I have suggested that the poets themselves promote new poetry at first, as are the specific values by which it is judged. In India Ezekiel's concern with craftsmanship, intellectualized observations of life, moral realism and integration of personality ousted the amateurism, late romanticism, aestheticism, nationalist subject matter and vague spiritualism which were characteristic of Indian English poetry before and at independence. The standards of Ezekiel created the main critical discourse which others, notably Parthasarathy, developed in accordance with their own work. Parthasarathy has put more emphasis on the purity of image, problems of tone and association, the need to locate writing within a tradition, and themes reflecting the problems of biculturalism.

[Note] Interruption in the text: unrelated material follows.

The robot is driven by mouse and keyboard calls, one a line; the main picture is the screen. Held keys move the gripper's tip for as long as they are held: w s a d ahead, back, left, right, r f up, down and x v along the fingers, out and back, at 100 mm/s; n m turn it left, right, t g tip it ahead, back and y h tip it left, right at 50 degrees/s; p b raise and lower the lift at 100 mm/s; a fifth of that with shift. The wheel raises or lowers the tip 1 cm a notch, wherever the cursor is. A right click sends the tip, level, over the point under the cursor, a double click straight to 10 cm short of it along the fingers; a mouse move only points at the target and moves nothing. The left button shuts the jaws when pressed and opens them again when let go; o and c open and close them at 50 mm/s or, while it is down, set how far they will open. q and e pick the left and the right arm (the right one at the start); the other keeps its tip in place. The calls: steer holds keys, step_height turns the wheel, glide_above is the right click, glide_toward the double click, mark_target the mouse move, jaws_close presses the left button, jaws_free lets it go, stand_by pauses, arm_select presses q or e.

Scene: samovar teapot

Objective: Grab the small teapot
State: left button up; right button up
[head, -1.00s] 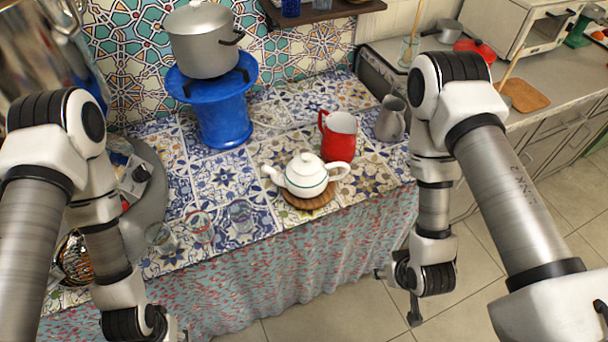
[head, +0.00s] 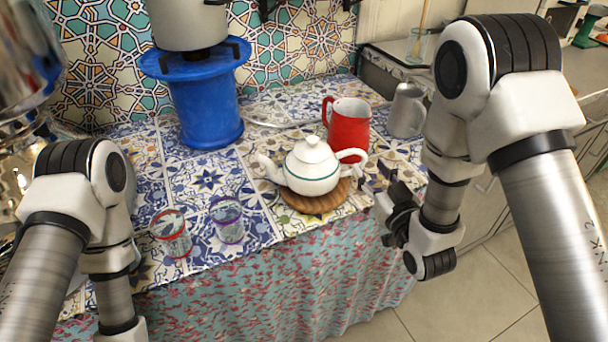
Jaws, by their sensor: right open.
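The small white teapot (head: 312,168) with a green line around it sits upright on a round wooden trivet (head: 322,201) near the table's front edge. Its spout points left and its handle points right. My right gripper (head: 378,188) is open and empty, just right of the teapot's handle and apart from it. My left gripper is out of the picture; only its arm shows at the left.
A red pitcher (head: 348,128) stands right behind the teapot, and a grey metal jug (head: 406,111) is further right. Two glasses (head: 171,233) (head: 227,219) stand to the left. A blue stand (head: 205,108) carries a large pot (head: 189,24). Patterned tiles between them are clear.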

In contrast to the criticism of Ezekiel, Daruwalla and Partha-sarathy are the comments on poetry by the experimental writers according to which a poem is both a constructed object and a record of the inner life. In the cases of Chitre and Mahapatra the poetry is a record of an evolving consciousness, with all its desires, guilts, frustrations, contradictions and false starts. Mehrotra and Maha­patra put emphasis on memory as a source, and both require poetry to reflect the specific locale of the writer, although this may be more implied than given in detail. These three, along with Meena Alexander (and, apparently, although he does not write criticism, Arun Kolatkar) regard a poem as a construction which in its open structure reflects or is part of the act of making poetry.